Data block:
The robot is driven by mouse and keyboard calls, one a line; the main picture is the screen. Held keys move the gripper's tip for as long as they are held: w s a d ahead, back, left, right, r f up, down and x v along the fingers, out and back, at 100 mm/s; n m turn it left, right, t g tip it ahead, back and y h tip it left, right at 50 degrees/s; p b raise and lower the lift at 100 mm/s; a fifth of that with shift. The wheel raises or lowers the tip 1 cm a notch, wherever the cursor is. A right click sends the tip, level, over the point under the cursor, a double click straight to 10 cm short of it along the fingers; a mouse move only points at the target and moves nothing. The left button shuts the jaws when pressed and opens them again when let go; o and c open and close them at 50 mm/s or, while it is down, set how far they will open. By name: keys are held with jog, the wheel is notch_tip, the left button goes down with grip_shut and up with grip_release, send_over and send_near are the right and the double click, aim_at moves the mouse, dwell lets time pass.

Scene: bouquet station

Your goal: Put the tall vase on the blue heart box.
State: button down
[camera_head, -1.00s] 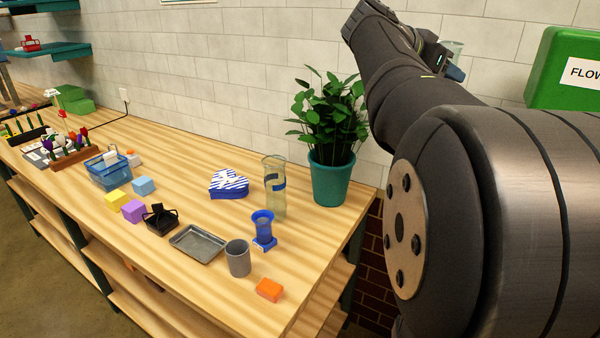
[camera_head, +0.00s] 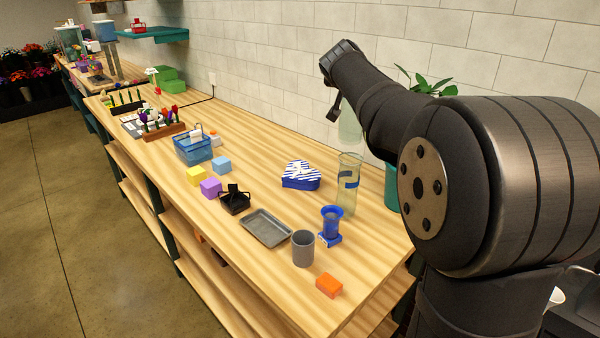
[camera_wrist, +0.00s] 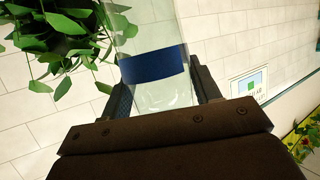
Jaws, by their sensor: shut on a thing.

Short exercise: Using the listing above, copy exactly the lines from the one that contains "Your goal: Put" through its last line, both included, but not the pictures.

Task response:
Your goal: Put the tall vase on the blue heart box.
State: button down
[camera_head, -1.00s] 
[camera_head, +0.00s] 
[camera_wrist, +0.00s] 
Jaws, by their sensor: shut on a thing.

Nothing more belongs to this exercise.